**SET TASK**
Filter the data for lines with the word "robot", then copy every line so identified.
>> start EXTRACTED RECORDS
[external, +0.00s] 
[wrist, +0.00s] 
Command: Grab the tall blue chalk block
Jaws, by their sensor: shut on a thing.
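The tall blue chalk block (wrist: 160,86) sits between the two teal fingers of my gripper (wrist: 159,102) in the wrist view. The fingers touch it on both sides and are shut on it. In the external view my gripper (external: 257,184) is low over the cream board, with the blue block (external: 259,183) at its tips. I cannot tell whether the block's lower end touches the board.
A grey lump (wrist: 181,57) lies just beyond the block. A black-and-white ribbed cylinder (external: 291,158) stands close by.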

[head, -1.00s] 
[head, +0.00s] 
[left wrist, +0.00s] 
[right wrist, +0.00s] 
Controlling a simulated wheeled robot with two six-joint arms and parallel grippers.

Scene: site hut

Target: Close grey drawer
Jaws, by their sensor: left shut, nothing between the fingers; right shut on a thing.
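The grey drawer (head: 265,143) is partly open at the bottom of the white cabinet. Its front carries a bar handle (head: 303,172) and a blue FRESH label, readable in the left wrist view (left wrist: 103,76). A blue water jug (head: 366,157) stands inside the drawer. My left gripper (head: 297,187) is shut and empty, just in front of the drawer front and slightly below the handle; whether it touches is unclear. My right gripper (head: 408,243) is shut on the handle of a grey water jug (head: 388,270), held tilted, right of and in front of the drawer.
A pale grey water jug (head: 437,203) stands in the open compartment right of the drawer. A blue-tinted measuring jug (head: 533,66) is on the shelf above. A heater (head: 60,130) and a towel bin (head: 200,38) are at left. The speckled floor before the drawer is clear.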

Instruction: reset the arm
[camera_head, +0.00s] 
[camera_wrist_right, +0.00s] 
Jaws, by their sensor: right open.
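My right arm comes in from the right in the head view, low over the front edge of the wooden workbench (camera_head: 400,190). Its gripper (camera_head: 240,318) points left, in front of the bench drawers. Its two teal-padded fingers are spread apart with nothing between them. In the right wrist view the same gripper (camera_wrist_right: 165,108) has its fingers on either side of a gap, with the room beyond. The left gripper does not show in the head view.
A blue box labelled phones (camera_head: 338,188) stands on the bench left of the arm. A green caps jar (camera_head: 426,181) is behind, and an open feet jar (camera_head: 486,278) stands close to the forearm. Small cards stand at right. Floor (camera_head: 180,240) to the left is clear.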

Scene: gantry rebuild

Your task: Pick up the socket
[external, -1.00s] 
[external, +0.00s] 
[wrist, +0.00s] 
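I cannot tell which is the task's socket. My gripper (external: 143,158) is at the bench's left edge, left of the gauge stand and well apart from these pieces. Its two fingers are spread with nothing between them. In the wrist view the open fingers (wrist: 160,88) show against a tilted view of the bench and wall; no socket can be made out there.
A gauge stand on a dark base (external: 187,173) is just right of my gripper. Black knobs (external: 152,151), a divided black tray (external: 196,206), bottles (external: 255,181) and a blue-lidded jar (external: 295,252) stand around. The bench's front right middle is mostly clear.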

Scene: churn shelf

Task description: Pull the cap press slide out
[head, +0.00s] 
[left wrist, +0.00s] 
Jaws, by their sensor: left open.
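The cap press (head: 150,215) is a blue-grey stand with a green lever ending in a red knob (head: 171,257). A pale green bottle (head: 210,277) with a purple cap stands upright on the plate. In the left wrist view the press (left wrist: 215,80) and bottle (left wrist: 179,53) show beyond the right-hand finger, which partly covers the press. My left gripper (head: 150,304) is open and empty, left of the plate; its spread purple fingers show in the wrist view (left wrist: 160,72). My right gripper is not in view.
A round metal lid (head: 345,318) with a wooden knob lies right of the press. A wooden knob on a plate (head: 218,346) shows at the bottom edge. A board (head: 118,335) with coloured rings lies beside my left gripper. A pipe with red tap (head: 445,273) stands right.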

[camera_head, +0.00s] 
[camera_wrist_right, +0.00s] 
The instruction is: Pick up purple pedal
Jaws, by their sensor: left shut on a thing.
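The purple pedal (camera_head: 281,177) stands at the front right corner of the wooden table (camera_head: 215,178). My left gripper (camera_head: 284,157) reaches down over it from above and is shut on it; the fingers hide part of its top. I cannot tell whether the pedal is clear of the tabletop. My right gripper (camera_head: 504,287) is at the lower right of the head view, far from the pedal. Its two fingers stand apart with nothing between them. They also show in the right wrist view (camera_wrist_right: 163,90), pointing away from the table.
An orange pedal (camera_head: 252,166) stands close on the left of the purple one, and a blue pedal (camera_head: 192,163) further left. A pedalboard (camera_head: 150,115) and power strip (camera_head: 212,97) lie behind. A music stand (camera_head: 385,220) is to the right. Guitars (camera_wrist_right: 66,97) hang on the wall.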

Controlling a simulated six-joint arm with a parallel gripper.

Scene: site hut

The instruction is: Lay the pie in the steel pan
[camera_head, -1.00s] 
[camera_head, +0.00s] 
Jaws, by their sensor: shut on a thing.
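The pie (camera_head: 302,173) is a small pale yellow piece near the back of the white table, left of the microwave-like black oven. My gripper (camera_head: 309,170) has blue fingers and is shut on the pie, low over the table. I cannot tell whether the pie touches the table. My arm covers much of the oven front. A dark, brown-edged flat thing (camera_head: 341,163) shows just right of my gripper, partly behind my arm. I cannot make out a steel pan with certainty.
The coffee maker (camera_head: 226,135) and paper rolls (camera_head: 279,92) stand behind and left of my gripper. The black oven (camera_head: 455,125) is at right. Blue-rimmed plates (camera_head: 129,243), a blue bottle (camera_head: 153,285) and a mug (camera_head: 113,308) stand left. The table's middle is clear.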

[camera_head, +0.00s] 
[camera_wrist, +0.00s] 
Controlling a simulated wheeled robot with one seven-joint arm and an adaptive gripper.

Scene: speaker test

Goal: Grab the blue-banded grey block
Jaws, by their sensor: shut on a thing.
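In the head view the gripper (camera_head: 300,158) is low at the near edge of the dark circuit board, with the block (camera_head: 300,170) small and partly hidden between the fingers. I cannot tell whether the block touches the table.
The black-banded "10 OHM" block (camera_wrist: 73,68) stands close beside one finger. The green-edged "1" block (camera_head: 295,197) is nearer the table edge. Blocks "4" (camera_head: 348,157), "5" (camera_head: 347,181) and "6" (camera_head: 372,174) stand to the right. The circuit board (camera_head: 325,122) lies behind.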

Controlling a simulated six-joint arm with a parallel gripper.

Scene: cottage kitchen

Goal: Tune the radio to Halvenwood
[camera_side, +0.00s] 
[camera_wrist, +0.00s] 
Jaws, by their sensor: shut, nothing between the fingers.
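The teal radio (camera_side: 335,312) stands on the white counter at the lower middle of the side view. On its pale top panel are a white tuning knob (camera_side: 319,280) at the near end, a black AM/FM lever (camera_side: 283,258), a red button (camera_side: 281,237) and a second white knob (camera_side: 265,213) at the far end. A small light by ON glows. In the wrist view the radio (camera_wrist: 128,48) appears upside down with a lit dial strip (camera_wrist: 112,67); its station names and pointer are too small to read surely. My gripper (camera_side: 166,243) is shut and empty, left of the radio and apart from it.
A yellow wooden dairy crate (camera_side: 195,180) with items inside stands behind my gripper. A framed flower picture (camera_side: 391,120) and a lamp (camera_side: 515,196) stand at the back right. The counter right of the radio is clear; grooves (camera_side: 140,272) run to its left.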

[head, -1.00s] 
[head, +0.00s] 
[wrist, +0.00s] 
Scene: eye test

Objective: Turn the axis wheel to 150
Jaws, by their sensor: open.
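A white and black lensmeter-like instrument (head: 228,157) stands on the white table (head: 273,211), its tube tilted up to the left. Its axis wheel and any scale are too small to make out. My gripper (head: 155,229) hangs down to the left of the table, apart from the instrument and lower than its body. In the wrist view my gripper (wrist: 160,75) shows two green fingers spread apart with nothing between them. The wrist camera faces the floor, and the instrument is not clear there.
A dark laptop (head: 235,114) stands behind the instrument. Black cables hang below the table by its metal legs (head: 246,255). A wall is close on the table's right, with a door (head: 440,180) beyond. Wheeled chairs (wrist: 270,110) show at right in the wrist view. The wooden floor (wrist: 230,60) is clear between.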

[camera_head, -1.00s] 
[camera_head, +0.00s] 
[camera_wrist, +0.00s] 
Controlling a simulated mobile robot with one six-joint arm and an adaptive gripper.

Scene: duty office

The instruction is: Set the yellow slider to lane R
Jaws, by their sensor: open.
>> end EXTRACTED RECORDS
**FULL RESPONSE**
Controlling a simulated wheeled robot with two six-joint arms and parallel grippers.
Controlling a simulated wheeled robot with one seven-joint arm and an adaptive gripper.
Controlling a simulated mobile robot with one six-joint arm and an adaptive gripper.

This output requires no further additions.